Secondo me le cose si sono messe male a partire dal secondo dopoguerra: prima un inevitabile affrettata ricostruzione, poi uno sviluppo urbanistico in grado di travolgere piani regolatori e che consegna la città in mano agli operatori immobiliari, poi un lungo periodo durante il quale ogni assessore comunale considerava il suo assessorato un feudo. Di disegno complessivo della città inutile parlarne. Ma se è mancato il disegno a scala urbanistica, figuratevi se mai vi è stato disegno a livello di dettaglio del manufatto città e del suo arredo e ancor meno del sistema del verde. Il verde a Milano ha scatenato anche vere follie: vi ricordate la 500 con dentro un albero ideata da Fabio Novembre?
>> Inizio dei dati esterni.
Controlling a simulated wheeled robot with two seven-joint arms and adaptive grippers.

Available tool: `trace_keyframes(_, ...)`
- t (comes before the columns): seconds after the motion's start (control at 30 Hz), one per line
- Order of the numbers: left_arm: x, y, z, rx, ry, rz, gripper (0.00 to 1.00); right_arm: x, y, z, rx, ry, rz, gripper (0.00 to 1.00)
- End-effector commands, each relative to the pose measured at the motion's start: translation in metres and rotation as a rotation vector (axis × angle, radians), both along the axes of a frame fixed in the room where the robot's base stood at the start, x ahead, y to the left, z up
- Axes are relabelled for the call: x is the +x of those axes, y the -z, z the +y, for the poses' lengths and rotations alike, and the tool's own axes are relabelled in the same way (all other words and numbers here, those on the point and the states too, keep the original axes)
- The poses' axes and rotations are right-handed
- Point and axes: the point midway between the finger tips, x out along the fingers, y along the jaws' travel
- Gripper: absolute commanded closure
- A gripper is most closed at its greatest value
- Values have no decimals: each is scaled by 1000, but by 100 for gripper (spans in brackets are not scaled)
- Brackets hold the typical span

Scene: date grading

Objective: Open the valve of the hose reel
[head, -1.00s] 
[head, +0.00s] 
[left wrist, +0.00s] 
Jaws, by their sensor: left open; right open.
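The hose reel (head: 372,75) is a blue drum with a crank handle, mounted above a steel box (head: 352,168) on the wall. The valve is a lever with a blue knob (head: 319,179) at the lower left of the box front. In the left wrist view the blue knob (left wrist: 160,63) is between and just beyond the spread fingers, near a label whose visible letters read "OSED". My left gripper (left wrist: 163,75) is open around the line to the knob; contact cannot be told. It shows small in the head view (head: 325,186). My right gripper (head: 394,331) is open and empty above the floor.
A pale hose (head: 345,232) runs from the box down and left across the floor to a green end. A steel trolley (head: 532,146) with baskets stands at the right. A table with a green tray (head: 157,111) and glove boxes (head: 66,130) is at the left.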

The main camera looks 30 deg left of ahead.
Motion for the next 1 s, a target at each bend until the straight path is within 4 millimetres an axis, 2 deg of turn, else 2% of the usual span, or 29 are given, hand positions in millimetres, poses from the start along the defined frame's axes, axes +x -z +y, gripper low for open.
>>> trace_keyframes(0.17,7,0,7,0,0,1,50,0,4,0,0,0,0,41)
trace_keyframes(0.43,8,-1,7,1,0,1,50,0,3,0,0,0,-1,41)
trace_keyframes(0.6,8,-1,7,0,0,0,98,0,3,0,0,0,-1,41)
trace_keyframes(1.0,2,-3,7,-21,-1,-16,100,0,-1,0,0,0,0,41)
Correva l’anno 2009, governava Letizia Moratti: la grande idea dei vasi in via Vittor Pisani – operazione chiamata “Miracolo a Milano” – aveva sollevato entusiasmi, come gli alberi di Abbado e quelli in piazza del Duomo. La vita degli alberi a Milano nasce sempre male. Ricordo come fosse ieri il restyling di piazza Duca D’Aosta mentre gli invasi destinati agli alberi venivano per metà riempiti di macerie edili e solo in superficie di terra di coltura. E oggi? Non so ma l’articolo di Elena Grandi del numero 23 del nostro giornale non lasciava presagire nulla di buono. Di recente nel rialzare i marciapiedi ho visto ricoprire il colletto delle piante, la parte che separa le radici dal tronco: si ammaleranno. Potrei allungare gli esempi, non solo riguardo al verde ma il verde milanese e l’arredo urbano in generale sono la spia di un’amministrazione a dir poco scoordinata nelle sue articolazioni.
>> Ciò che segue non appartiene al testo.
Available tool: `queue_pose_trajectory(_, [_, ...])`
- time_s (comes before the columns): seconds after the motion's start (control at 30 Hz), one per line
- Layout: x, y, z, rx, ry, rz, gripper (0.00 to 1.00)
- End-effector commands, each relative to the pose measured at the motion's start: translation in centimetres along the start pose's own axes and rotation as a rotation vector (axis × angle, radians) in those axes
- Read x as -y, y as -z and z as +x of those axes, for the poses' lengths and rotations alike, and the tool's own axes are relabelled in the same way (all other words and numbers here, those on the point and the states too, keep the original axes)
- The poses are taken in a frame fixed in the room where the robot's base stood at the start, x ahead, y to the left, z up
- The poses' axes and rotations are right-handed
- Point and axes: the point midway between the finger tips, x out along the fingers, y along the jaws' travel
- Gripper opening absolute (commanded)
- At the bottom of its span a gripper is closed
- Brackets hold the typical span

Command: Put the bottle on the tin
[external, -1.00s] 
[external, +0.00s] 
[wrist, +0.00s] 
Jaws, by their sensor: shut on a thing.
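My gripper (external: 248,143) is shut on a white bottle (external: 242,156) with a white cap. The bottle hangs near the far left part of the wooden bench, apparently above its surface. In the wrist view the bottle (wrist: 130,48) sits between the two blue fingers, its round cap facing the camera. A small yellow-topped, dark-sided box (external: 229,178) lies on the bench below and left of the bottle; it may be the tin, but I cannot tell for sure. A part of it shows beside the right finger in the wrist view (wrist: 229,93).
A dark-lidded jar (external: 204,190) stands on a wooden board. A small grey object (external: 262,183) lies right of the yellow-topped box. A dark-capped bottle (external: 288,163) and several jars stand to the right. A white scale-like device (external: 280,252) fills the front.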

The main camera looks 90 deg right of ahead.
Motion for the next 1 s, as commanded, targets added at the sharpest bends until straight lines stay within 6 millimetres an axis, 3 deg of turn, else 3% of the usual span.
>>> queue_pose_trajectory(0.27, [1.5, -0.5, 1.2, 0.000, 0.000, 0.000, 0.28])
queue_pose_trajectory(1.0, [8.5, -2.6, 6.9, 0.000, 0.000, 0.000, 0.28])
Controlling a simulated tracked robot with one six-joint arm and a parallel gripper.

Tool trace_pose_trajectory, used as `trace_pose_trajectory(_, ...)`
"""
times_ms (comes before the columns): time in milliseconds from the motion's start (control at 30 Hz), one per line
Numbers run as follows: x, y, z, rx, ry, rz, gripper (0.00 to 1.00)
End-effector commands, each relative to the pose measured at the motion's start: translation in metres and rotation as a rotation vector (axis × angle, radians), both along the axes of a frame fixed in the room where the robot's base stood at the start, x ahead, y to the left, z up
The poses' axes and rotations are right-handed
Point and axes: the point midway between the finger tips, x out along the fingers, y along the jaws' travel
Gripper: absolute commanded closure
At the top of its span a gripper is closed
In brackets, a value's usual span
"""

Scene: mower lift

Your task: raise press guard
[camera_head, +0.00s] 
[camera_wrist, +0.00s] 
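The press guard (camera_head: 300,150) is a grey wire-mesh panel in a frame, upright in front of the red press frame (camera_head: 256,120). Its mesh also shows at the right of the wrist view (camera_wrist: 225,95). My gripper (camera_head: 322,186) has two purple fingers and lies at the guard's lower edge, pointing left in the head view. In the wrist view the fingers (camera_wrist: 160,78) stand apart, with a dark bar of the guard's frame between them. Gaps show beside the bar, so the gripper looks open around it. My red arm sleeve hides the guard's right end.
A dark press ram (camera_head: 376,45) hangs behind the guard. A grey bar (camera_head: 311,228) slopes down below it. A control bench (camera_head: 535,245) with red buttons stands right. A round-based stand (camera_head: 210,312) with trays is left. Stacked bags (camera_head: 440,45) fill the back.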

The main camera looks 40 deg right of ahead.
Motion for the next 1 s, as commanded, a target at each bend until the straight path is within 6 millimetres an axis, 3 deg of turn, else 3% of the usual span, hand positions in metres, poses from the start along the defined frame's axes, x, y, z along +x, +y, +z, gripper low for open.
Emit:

Qualche speranza. Recentemente, purtroppo nella disattenzione generale degli addetti ai lavori, è stato approvato il PUGSS – il Piano urbano generale dei servizi del sottosuolo – un documento molto interessante che parla non solo di sottosuolo e delle sue reti ma anche del soprassuolo, di arredo, di trasporti e di molto altro. Chi lo leggesse penserebbe di trovarsi in un altro Paese, in un’altra città. A chi compete la sorveglianza perché a quel che è scritto segua la realtà? A chi spetta il coordinamento del tutto?
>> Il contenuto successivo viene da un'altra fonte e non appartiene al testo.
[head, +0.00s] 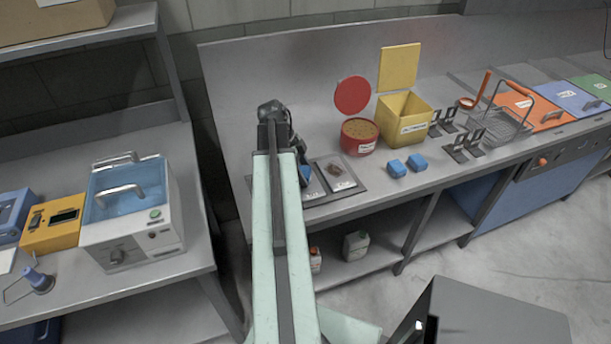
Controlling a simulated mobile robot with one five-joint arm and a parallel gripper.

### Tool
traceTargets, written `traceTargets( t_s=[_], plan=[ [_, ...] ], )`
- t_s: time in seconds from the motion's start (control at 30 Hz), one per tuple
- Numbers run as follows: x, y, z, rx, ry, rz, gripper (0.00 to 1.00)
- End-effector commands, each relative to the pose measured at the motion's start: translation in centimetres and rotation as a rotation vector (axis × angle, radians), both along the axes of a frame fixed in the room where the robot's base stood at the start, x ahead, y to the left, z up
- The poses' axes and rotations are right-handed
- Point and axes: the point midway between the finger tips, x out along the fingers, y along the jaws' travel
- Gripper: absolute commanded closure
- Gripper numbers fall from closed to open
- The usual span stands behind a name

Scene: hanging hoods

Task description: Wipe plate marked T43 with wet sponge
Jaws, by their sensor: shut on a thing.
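My gripper (303,171) is at the far end of my pale green arm, low over the left end of the long grey counter. It is mostly hidden by the arm and is shut on a blue sponge (305,176), of which only a small part shows. A pale plate (340,185) with a brown stain and a small label lies just right of the sponge on a dark grey tray (359,190). The label is too small to read. Another plate seems to lie under the sponge, mostly hidden; I cannot tell whether the sponge touches it.
Two blue sponges (397,168) lie on the counter to the right. Behind them stand an open red tin (360,137) and an open yellow bin (405,118). Black stands (463,147) and a wire basket (500,122) are further right. A water bath (130,205) stands on the left table.

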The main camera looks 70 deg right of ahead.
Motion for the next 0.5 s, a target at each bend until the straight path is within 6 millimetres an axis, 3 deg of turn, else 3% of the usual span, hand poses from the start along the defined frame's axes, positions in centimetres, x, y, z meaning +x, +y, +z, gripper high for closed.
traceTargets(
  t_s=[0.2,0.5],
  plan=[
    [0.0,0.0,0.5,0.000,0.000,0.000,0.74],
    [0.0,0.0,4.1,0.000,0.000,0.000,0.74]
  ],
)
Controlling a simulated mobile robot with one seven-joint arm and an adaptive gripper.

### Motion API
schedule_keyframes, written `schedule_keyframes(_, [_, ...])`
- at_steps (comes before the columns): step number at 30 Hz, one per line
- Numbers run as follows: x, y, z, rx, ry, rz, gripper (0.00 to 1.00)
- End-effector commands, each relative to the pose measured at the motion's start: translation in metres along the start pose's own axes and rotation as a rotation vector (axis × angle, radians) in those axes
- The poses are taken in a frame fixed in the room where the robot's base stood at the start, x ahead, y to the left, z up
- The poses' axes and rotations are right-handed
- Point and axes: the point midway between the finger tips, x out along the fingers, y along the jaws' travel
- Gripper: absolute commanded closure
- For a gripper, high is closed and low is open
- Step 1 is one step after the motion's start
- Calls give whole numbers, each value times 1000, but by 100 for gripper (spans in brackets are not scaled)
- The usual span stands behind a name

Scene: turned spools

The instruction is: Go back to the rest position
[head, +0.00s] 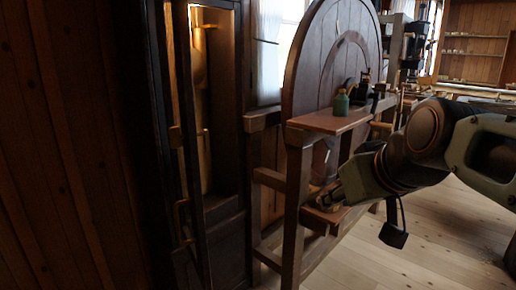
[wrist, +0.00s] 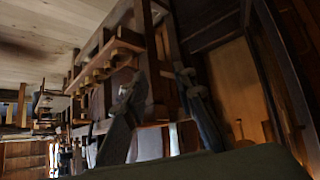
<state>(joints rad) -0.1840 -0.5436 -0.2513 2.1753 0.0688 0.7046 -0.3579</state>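My gripper (head: 326,198) is at the left end of my arm in the head view, in front of or beside the lower part of a wooden wheel stand (head: 292,212). Its fingertips are small and dim there. In the wrist view my gripper (wrist: 162,76) shows two dark fingers set apart, with a gap between them and nothing clearly held. Wooden beams with several peg-like or spool-like pieces (wrist: 97,75) lie beyond the fingers. I cannot tell how far the fingertips are from the wood.
A tall, open dark cabinet (head: 215,215) is at left. Plank floor (head: 430,235) is bare at front right.

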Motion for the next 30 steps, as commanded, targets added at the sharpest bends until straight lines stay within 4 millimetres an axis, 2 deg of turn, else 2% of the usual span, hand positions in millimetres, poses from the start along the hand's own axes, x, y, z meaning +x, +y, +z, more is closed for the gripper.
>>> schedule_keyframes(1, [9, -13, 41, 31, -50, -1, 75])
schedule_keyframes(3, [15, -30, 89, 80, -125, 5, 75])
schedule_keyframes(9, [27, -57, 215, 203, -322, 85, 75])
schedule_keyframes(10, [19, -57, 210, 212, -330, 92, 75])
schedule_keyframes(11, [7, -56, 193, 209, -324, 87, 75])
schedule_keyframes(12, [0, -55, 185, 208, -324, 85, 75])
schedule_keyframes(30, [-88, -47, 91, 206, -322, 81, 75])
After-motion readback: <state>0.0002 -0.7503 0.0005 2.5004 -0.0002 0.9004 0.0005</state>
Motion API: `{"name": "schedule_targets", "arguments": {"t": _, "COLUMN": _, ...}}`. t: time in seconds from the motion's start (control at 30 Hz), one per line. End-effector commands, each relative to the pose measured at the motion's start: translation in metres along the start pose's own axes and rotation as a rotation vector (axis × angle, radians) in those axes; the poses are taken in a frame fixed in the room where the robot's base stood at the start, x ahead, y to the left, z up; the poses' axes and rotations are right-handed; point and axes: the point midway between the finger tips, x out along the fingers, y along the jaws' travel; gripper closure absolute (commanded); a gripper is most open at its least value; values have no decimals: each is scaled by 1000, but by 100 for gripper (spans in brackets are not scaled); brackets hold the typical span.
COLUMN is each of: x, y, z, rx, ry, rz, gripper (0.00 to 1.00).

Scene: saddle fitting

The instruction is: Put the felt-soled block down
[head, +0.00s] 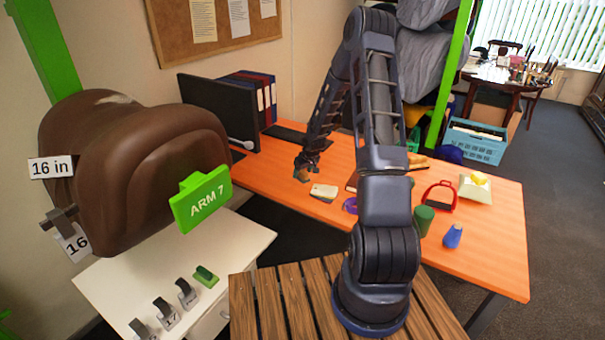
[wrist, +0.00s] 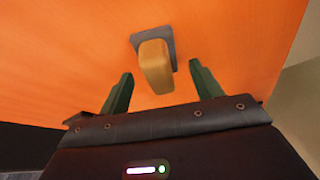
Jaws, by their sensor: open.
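The felt-soled block shows in the wrist view as a tan wooden handle (wrist: 154,65) on a flat grey sole (wrist: 169,43). It stands on the orange table, just beyond and between the fingertips of my gripper (wrist: 158,82). The two green fingers are spread apart, with a gap on each side of the block. In the head view my gripper (head: 309,165) is low over the far left part of the table. A small block (head: 301,176) is there under it, partly hidden by the fingers.
A pale flat item (head: 323,191) lies close to the right of my gripper on the orange table (head: 470,254). A monitor (head: 221,112) and binders (head: 250,92) stand behind. A purple ring (head: 350,205), red stirrup (head: 440,196) and green cylinder (head: 422,220) are further right.

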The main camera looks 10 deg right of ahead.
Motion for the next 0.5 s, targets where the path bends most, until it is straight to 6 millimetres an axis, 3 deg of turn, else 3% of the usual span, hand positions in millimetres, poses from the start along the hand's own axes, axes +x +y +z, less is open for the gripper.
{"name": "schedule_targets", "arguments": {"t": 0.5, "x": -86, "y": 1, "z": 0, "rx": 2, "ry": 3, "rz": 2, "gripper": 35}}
Guardando l’ordinamento del nostro Comune non l’ho trovato e non vorrei che, come tutte le funzioni non esplicitamente assegnate, andasse in capo al sindaco. Prima di chiudere una notazione: la sosta di motociclette e motorini in Piazza Meda. Per impedirne il dilagare si pensa di mettere delle panchine: la strategia dell’interdizione. Quanto spende il Comune tra pali, paline e catenelle per impedire la sosta selvaggia? Quanto ci costa la maleducazione dei nostri concittadini? Forse se si pubblicassero le cifre, qualcuno guarderebbe ai villani con più disapprovazione e non avremmo una città ridotta a una selva d’interdittori. Come questi altri problemi richiedono interventi soprattutto nei confronti della macchina comunale: con lorsignori la “forza gentile” probabilmente non basta.